**Short problem:** Set down the records once more, please, exactly and with the pictures left out.

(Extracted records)
◆ ◆ ◆ ◆ ◆

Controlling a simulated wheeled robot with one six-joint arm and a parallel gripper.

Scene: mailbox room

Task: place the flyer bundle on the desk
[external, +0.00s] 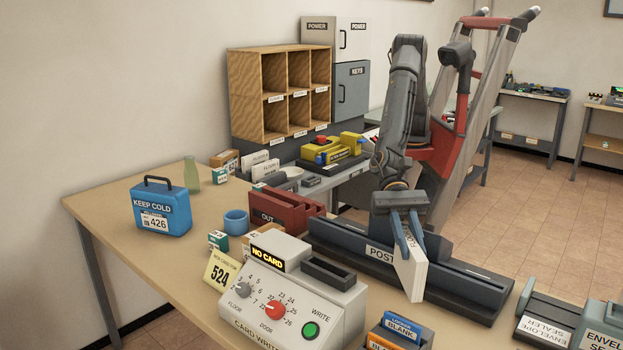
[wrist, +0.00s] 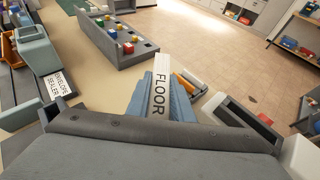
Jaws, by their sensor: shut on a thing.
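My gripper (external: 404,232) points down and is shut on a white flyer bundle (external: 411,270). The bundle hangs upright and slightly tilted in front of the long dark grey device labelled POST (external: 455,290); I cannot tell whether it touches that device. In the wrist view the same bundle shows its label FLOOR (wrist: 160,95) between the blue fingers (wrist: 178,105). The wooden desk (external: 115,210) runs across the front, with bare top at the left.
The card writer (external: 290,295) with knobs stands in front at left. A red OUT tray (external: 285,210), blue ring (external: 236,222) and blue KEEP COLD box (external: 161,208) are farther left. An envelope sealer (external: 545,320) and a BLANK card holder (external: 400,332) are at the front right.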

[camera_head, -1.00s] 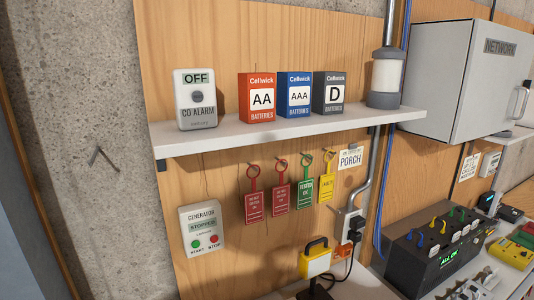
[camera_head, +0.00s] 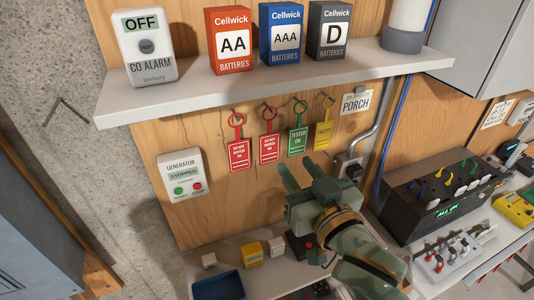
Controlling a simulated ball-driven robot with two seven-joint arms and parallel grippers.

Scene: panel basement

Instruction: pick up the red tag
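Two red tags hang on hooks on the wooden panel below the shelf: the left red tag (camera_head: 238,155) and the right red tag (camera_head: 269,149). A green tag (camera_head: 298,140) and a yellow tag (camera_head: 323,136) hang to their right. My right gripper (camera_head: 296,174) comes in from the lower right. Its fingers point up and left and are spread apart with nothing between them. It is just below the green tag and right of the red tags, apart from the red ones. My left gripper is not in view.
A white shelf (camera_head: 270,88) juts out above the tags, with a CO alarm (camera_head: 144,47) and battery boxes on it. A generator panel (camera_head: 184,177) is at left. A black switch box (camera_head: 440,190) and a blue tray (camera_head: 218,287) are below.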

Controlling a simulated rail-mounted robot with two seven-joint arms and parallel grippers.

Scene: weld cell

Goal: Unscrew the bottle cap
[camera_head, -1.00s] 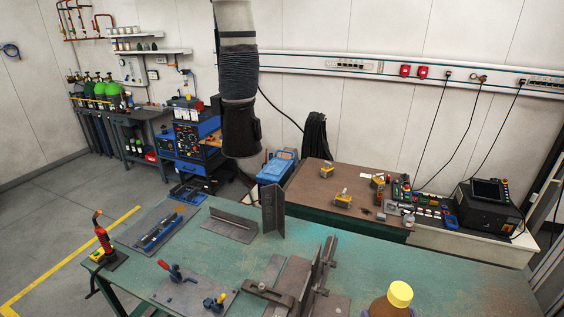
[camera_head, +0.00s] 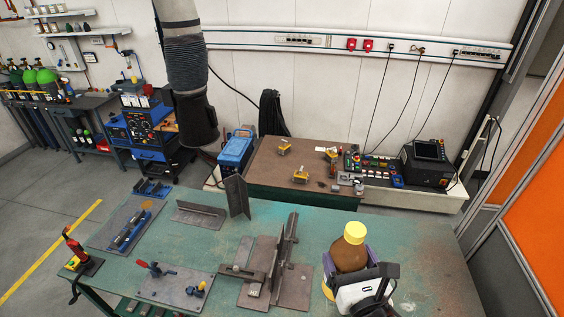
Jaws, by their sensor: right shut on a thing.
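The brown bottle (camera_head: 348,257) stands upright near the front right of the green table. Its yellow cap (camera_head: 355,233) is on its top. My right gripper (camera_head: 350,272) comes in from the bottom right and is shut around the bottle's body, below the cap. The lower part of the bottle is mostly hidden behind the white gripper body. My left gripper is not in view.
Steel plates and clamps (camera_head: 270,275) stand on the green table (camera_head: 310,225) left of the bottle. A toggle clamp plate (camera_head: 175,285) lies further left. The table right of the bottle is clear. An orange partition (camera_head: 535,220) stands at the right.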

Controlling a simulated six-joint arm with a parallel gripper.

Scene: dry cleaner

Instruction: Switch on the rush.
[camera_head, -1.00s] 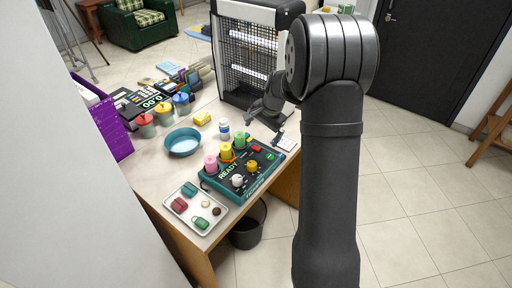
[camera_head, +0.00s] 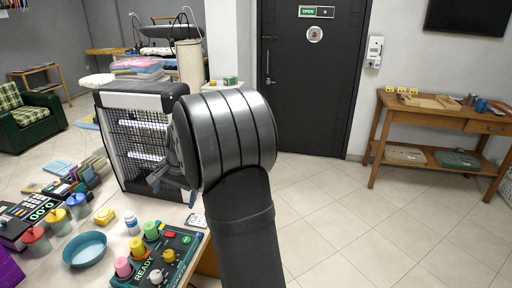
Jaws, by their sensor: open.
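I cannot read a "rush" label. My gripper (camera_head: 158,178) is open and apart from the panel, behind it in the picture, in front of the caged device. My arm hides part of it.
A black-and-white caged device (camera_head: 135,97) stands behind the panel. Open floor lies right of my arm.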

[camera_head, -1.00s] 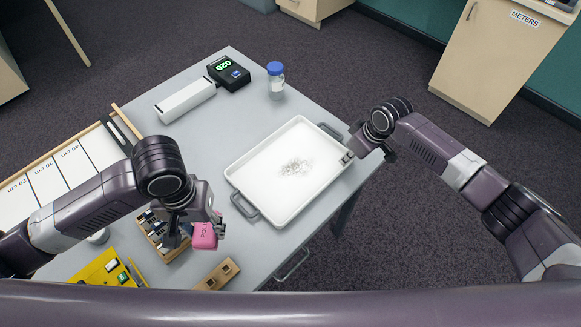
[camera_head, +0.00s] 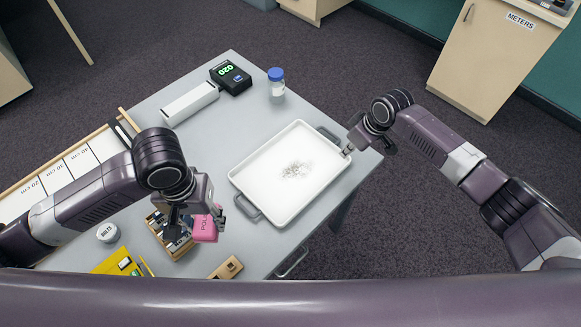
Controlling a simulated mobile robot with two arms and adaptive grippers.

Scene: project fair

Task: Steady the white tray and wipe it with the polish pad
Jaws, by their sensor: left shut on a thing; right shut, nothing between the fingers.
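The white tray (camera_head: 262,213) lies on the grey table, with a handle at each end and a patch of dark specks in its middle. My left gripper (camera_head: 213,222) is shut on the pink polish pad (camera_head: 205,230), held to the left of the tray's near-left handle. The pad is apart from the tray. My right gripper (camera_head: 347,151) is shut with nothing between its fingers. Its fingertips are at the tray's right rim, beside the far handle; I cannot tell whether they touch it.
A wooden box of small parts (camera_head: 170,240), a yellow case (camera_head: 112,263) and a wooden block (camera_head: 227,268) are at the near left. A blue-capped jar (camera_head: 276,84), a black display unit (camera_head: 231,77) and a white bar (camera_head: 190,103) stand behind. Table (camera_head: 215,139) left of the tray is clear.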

◆ ◆ ◆ ◆ ◆

**In response:**
Controlling a simulated wheeled robot with one six-joint arm and a parallel gripper.

Scene: mailbox room

Task: place the flyer bundle on the desk
[external, +0.00s] 
[wrist, +0.00s] 
Jaws, by their sensor: shut on a thing.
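My gripper (external: 404,232) points down and is shut on a white flyer bundle (external: 411,270). The bundle hangs upright and slightly tilted in front of the long dark grey device labelled POST (external: 455,290); I cannot tell whether it touches that device. In the wrist view the same bundle shows its label FLOOR (wrist: 160,95) between the blue fingers (wrist: 178,105). The wooden desk (external: 115,210) runs across the front, with bare top at the left.
The card writer (external: 290,295) with knobs stands in front at left. A red OUT tray (external: 285,210), blue ring (external: 236,222) and blue KEEP COLD box (external: 161,208) are farther left. An envelope sealer (external: 545,320) and a BLANK card holder (external: 400,332) are at the front right.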

[camera_head, -1.00s] 
[camera_head, +0.00s] 
Controlling a simulated ball-driven robot with two seven-joint arms and parallel grippers.

Scene: panel basement

Instruction: pick up the red tag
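Two red tags hang on hooks on the wooden panel below the shelf: the left red tag (camera_head: 238,155) and the right red tag (camera_head: 269,149). A green tag (camera_head: 298,140) and a yellow tag (camera_head: 323,136) hang to their right. My right gripper (camera_head: 296,174) comes in from the lower right. Its fingers point up and left and are spread apart with nothing between them. It is just below the green tag and right of the red tags, apart from the red ones. My left gripper is not in view.
A white shelf (camera_head: 270,88) juts out above the tags, with a CO alarm (camera_head: 144,47) and battery boxes on it. A generator panel (camera_head: 184,177) is at left. A black switch box (camera_head: 440,190) and a blue tray (camera_head: 218,287) are below.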

Controlling a simulated rail-mounted robot with two seven-joint arms and parallel grippers.

Scene: weld cell

Goal: Unscrew the bottle cap
[camera_head, -1.00s] 
[camera_head, +0.00s] 
Jaws, by their sensor: right shut on a thing.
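The brown bottle (camera_head: 348,257) stands upright near the front right of the green table. Its yellow cap (camera_head: 355,233) is on its top. My right gripper (camera_head: 350,272) comes in from the bottom right and is shut around the bottle's body, below the cap. The lower part of the bottle is mostly hidden behind the white gripper body. My left gripper is not in view.
Steel plates and clamps (camera_head: 270,275) stand on the green table (camera_head: 310,225) left of the bottle. A toggle clamp plate (camera_head: 175,285) lies further left. The table right of the bottle is clear. An orange partition (camera_head: 535,220) stands at the right.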

Controlling a simulated six-joint arm with a parallel gripper.

Scene: dry cleaner

Instruction: Switch on the rush.
[camera_head, -1.00s] 
[camera_head, +0.00s] 
Jaws, by their sensor: open.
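I cannot read a "rush" label. My gripper (camera_head: 158,178) is open and apart from the panel, behind it in the picture, in front of the caged device. My arm hides part of it.
A black-and-white caged device (camera_head: 135,97) stands behind the panel. Open floor lies right of my arm.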

[camera_head, -1.00s] 
[camera_head, +0.00s] 
Controlling a simulated mobile robot with two arms and adaptive grippers.

Scene: project fair

Task: Steady the white tray and wipe it with the polish pad
Jaws, by their sensor: left shut on a thing; right shut, nothing between the fingers.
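The white tray (camera_head: 262,213) lies on the grey table, with a handle at each end and a patch of dark specks in its middle. My left gripper (camera_head: 213,222) is shut on the pink polish pad (camera_head: 205,230), held to the left of the tray's near-left handle. The pad is apart from the tray. My right gripper (camera_head: 347,151) is shut with nothing between its fingers. Its fingertips are at the tray's right rim, beside the far handle; I cannot tell whether they touch it.
A wooden box of small parts (camera_head: 170,240), a yellow case (camera_head: 112,263) and a wooden block (camera_head: 227,268) are at the near left. A blue-capped jar (camera_head: 276,84), a black display unit (camera_head: 231,77) and a white bar (camera_head: 190,103) stand behind. Table (camera_head: 215,139) left of the tray is clear.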

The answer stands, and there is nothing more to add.